■ **Aim of the task**
The required output consists solely of the lines from the top of the listing through the line containing "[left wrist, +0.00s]", transcribed exactly.

.....

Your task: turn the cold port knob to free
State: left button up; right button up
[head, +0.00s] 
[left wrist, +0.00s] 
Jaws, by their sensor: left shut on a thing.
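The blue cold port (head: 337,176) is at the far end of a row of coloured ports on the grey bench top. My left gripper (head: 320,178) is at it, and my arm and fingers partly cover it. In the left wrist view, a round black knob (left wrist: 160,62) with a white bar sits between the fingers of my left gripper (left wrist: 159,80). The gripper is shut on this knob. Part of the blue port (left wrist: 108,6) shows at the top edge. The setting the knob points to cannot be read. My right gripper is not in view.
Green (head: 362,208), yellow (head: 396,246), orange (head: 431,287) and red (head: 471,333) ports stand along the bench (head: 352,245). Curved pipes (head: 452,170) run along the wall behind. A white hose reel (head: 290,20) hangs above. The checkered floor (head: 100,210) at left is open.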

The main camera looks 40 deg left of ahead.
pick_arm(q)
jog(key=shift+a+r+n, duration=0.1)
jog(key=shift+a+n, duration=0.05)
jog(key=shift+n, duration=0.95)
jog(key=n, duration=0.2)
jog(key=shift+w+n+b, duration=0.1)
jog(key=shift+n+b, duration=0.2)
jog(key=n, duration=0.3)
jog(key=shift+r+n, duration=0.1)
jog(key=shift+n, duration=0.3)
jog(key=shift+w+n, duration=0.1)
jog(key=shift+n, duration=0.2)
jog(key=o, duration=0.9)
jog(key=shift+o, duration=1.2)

.....

■ **Result of the exercise**
Your task: turn the cold port knob to free
State: left button up; right button up
[head, +0.00s] 
[left wrist, +0.00s] 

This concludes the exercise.